Keterlambatan evaluasi dan pengesahan Prolegnas Prioritas 2022, kata Antoni, berpotensi menyebabkan ketentuan Pasal 20 Ayat (6) UU No 15/2019 kembali dilanggar. Hal ini akan semakin menurunkan kewibawaan Prolegnas sebagai dokumen perencanaan yang harus menjadi rujukan dalam pelaksanaan kinerja DPR dan pemerintah.
”Alih-alih melakukan koreksi atas beban Prolegnas yang telah ditetapkan, DPR bersama dengan pemerintah justru menggunakan momentum evaluasi Prolegnas untuk menambah beban dengan memasukkan empat RUU tambahan, padahal bila merujuk pada capaian kinerja legislasi sebelumnya, beban 33 RUU dalam Prolegnas Prioritas 2021 sebelum dilakukan evaluasi sudah sangat berat dan tak mungkin terselesaikan,” ujarnya.
Wakil Ketua Badan Legislasi DPR M Nurdin mengatakan, penambahan empat RUU dalam Prolegnas Prioritas 2021 merupakan hasil kesepakatan rapat kerja Baleg DPR dengan Menteri Hukum dan HAM dan Dewan Perwakilan Daerah. Kesepakatan itu diambil dengan melihat perkembangan dan kebutuhan hukum di masyarakat.

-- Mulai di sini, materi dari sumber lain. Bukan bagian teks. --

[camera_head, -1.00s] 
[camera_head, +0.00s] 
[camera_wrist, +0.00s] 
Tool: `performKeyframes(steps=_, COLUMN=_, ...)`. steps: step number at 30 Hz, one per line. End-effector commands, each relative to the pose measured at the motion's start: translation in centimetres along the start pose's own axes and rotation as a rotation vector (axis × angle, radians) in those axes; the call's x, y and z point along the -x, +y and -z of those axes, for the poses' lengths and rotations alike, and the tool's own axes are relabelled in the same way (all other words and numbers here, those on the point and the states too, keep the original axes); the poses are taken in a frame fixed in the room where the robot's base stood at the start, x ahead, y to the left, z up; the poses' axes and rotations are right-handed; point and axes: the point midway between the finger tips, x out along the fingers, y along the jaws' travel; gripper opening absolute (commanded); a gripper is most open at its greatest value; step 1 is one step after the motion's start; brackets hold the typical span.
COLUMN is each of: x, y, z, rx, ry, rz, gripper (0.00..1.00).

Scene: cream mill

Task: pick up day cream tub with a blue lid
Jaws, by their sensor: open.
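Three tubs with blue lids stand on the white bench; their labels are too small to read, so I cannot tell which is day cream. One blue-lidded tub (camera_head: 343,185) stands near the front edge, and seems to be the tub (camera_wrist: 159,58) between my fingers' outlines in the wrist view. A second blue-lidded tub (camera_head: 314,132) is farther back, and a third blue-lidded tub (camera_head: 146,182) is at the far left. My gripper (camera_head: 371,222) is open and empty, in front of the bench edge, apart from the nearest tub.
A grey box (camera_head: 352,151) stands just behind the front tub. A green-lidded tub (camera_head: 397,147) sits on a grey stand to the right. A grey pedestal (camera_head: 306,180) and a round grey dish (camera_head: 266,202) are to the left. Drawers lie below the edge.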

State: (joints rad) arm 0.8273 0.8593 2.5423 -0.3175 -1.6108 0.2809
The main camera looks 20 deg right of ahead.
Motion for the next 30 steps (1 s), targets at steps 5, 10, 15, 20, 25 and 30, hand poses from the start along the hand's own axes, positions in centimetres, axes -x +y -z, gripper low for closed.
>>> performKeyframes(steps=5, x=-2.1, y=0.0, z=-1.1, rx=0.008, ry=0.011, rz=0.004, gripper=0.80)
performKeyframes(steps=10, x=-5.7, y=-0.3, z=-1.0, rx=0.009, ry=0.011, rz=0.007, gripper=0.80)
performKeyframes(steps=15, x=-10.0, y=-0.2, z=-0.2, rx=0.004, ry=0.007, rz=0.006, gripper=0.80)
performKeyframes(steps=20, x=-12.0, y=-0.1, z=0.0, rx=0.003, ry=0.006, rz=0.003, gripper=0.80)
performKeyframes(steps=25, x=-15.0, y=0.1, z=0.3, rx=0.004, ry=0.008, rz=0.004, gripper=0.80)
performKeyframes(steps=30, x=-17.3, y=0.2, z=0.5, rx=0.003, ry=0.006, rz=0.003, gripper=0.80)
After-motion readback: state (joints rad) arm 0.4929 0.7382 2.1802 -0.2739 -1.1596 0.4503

Hingga akhir September, lanjutnya, ada lima RUU yang berhasil disahkan menjadi UU. Sementara 12 RUU ada di pembahasan tingkat I, satu RUU menunggu penugasan pembahasan, empat RUU menunggu surat Presiden, dua RUU menunggu penetapan paripurna, dua RUU di tahap harmonisasi di Baleg, serta 11 RUU dalam proses penyusunan di DPR dan pemerintah. Sementara RUU Bahan Kimia usulan DPR dimasukkan dalam Prolegnas 2020-2024.
”Dari gambaran pencapaian legislasi, perlu kita dorong dan tingkatkan secara bersama-sama,” ujar Nurdin.
DPR dan pemerintah harus membuka akses yang seluas-luasnya kepada publik saat pembahasan RUU tambahan dalam Prolegnas Prioritas 2021, terutama RUU KUHP, RUU ITE, dan RUU Pemasyarakatan. Publik perlu segera mendapatkan draf RUU itu agar bisa terlibat dalam pembahasan. (Sustira Dirga)
Partisipatif
Peneliti Institution for Criminal Justice Reform (ICJR), Sustira Dirga, mengatakan, DPR dan pemerintah harus membuka akses yang seluas-luasnya kepada publik saat pembahasan RUU tambahan dalam Prolegnas Prioritas 2021, terutama RUU KUHP, RUU ITE, dan RUU Pemasyarakatan. Publik perlu segera mendapatkan draf RUU itu agar bisa terlibat dalam pembahasan.
”DPR harus menjalankan proses penyusunan yang terbuka dan partisipatif dengan sungguh-sungguh melibatkan publik selaku masyarakat terdampak regulasi,” ucapnya.
Selain itu, ICJR juga meminta pembahasan RKUHP nantinya melibatkan lebih banyak lagi bidang dan kajian ilmu. Pembahasan RKUHP mesti dilakukan secara sungguh-sungguh, tidak terburu-buru, transparan, dan akuntabel sebagai jaminan bahwa RKUHP adalah proposal kebijakan yang demokratis.
”Terkait dengan RUU Pemasyarakatan, ICJR tetap pada posisi RUU ini harus dibahas pasca-RKUHP disahkan. Namun, secara substansi, perlu penguatan pada konsep pembinaan di luar lembaga pemasyarakatan yang sejalan dengan konsep restorative justice,” kaya Sustira.